:: What you have to do ::
Skip every image and restate the data word for word.

:: Data provided ::
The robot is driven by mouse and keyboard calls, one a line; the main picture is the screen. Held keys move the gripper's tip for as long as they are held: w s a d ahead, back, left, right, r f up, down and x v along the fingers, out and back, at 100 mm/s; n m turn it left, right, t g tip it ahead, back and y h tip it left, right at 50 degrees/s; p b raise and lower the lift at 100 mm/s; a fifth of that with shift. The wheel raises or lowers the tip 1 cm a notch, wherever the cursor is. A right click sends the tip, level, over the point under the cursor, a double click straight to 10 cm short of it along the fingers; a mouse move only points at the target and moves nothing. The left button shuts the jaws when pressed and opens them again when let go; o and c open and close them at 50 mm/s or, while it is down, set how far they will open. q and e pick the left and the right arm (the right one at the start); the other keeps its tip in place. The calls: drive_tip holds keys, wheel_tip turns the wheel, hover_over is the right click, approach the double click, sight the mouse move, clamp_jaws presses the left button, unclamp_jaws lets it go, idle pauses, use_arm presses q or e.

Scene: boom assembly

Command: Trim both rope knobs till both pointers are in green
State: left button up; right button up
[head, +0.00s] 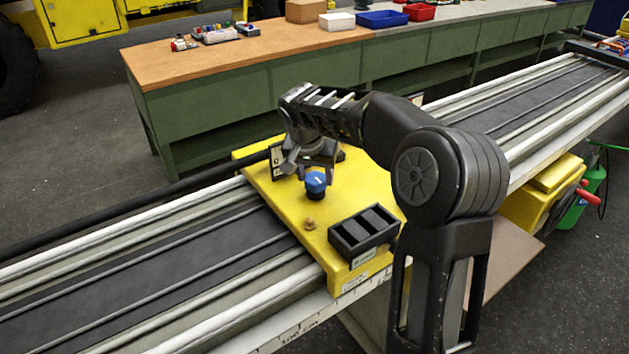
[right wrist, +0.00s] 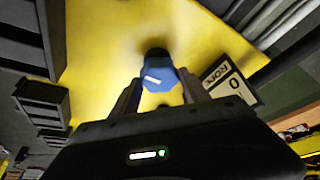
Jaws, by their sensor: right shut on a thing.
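A blue knob (head: 316,183) with a white mark stands on the yellow plate (head: 275,202) across the rail. My right gripper (head: 308,172) reaches down to it. In the right wrist view the blue knob (right wrist: 158,78) lies between the two fingers of my right gripper (right wrist: 160,90), which is shut on it. A small dark part shows just behind the gripper, too hidden to name. I cannot make out any pointer or green zone. My left gripper is not in view.
A black tray with compartments (head: 345,243) sits at the plate's front right. A small brownish piece (head: 309,224) lies near it. The long rail (head: 130,270) runs under the plate. A green workbench (head: 225,95) with bins stands behind. My right arm hides part of the plate's right side.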

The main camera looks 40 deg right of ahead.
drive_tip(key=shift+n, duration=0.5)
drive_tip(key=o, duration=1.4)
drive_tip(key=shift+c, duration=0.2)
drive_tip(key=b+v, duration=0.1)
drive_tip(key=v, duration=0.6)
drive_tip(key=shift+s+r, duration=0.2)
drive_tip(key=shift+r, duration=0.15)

:: Exercise output ::
The robot is driven by mouse and keyboard calls, one a line; the main picture is the screen. Held keys move the gripper's tip for as long as they are held: w s a d ahead, back, left, right, r f up, down and x v along the fingers, out and back, at 100 mm/s; n m turn it left, right, t g tip it ahead, back and y h tip it left, right at 50 degrees/s; p b raise and lower the lift at 100 mm/s; a fifth of that with shift. The wheel raises or lowers the tip 1 cm a notch, wherever the cursor is. A right click sends the tip, level, over the point under the cursor, a double click straight to 10 cm short of it along the fingers; a mouse move only points at the target and moves nothing. The left button shuts the jaws when pressed and opens them again when let go; o and c open and close them at 50 mm/s or, while it is down, set how far they will open. q and e pick the left and the right arm (the right one at the start); the other keeps its tip in place. The calls: drive_tip holds keys, wheel_tip turns the wheel, hover_over is the right click, approach the double click, sight the mouse move, clamp_jaws presses the left button, unclamp_jaws lets it go, idle pauses, use_arm presses q or e.

Scene: boom assembly

Command: Trim both rope knobs till both pointers are in green
State: left button up; right button up
[head, +0.00s] 
[right wrist, +0.00s] 
Jaws, by their sensor: right shut on a thing.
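A blue knob (head: 316,183) with a white mark stands on the yellow plate (head: 275,202) across the rail. My right gripper (head: 308,172) reaches down to it. In the right wrist view the blue knob (right wrist: 158,78) lies between the two fingers of my right gripper (right wrist: 160,90), which is shut on it. A small dark part shows just behind the gripper, too hidden to name. I cannot make out any pointer or green zone. My left gripper is not in view.
A black tray with compartments (head: 345,243) sits at the plate's front right. A small brownish piece (head: 309,224) lies near it. The long rail (head: 130,270) runs under the plate. A green workbench (head: 225,95) with bins stands behind. My right arm hides part of the plate's right side.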

The main camera looks 40 deg right of ahead.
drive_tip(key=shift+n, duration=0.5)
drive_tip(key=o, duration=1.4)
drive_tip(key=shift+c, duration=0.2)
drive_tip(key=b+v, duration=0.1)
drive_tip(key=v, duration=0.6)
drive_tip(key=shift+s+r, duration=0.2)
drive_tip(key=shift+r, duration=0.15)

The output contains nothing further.